Théâtre : Une bête ordinaire
Théâtre : Une bête ordinaire

Stéphanie Marchais, auteure d’une dizaine de textes dramatiques souvent primés, nous entraîne dans un conte cruel où une petite fille fait l’expérience de la puberté précoce. Si le phénomène a pris de l’ampleur ces dernières années, la pièce est située dans les années 70, à un moment où sa rareté le rendait un peu effrayant. L’auteure réussit avec délicatesse ce portrait de gamine, pour qui l’étape de l’adolescence a été sautée et qui regarde avec surprise et effroi ce corps trop grand et trop gros pour elle.
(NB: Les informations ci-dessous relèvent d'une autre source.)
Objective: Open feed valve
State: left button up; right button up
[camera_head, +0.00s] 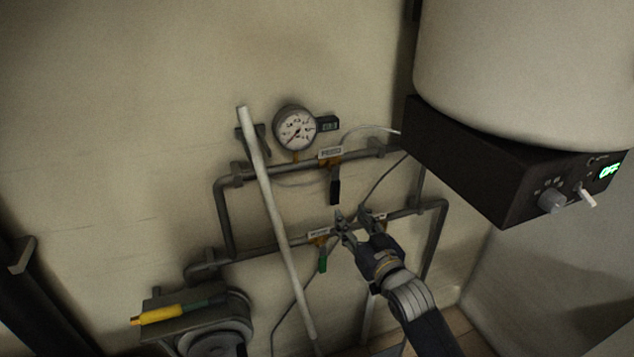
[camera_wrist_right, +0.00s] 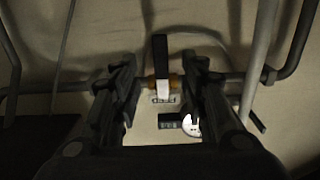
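A valve with a black lever (camera_head: 335,191) sits on the upper pipe under a small label (camera_head: 330,153), too blurred to read surely. Its lever hangs straight down, across the pipe. A second valve with a green lever (camera_head: 323,262) sits on the lower pipe, lever also down. My right gripper (camera_head: 357,216) is open and empty, its fingertips just below and right of the black lever. In the right wrist view, which is turned over, the black lever (camera_wrist_right: 160,50) points up, between the spread fingers of the gripper (camera_wrist_right: 163,78). Contact is not visible. My left gripper is not in view.
A round gauge (camera_head: 295,128) is above the upper pipe. A pale pole (camera_head: 268,200) slants in front of the pipes at left. A dark control box (camera_head: 490,160) under a large pale tank (camera_head: 525,65) juts out at right. A yellow handle (camera_head: 158,315) is low at left.

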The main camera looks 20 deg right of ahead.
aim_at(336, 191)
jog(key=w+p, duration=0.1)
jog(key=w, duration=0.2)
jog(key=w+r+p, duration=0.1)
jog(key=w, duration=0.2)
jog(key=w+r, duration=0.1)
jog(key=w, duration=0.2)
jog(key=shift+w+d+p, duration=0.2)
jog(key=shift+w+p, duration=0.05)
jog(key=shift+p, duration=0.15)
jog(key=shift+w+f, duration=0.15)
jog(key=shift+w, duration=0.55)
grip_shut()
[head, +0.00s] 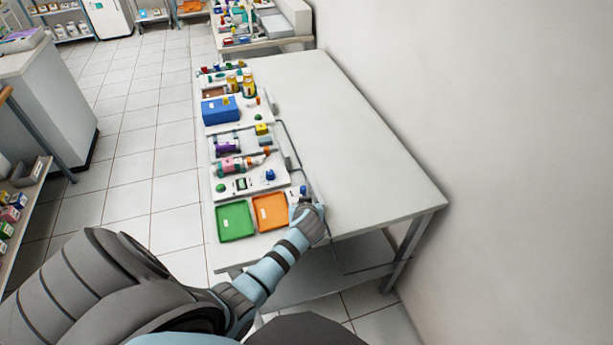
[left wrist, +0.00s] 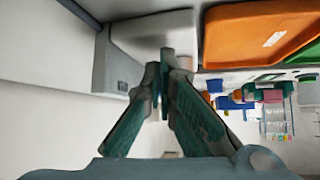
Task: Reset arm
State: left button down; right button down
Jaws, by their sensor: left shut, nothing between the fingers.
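My left arm reaches in from the lower left in the head view. Its left gripper (head: 307,212) is at the near part of the table, just right of the orange tray (head: 270,212). In the left wrist view the gripper's fingers (left wrist: 166,75) come together at the tips, shut with nothing between them. The orange tray (left wrist: 255,35) shows upper right there. My right gripper is in neither view.
The green tray (head: 235,221) lies left of the orange one. Panels with bottles, a blue box (head: 221,109) and small tools line the table's left side. The table's right half (head: 360,150) is bare, with a wall (head: 480,90) beside it.

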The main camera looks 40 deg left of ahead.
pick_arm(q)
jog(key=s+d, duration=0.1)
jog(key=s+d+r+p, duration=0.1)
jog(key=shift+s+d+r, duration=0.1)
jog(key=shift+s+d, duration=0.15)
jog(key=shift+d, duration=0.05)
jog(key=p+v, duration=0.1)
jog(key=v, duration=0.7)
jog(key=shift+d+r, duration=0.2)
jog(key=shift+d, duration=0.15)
Le texte s’échappe parfois dans le fantastique et la poésie, comme le fait l’enfant de son corps-prison, en tournant sans relâche sur le manège.

La metteure en scène Véronique Bellegarde, qui se consacre aux écritures contemporaines, a travaillé avec l’auteure à l’adaptation scénique du roman et l’a mis en scène. Elle a créé une atmosphère qui passe du quotidien au rêvé, du visible au caché. Les couleurs vives sont partout, dans la télé jaune, dans les murs orange, dans le pull-tube orange où l’enfant cache ce corps qui se transforme trop vite. Les éléments scéniques sont anormalement réduits afin de faire ressortir la disproportion de son corps par rapport au réel, la contraignant à se recroqueviller sur son lit trop court. La pièce avance au rythme rapide de cette enfance qui n’a pas le temps. Les paroles de l’enfant trouvent leur écho dans la musique jouée sur scène par Philippe Thibault, qui est musicien pour les spectacles de Michel Didym et de David Lescot. Elle relie les fragments de souvenirs de l’enfant, dévoile les élans de son corps incontrôlé, accompagne son souffle et ses révoltes.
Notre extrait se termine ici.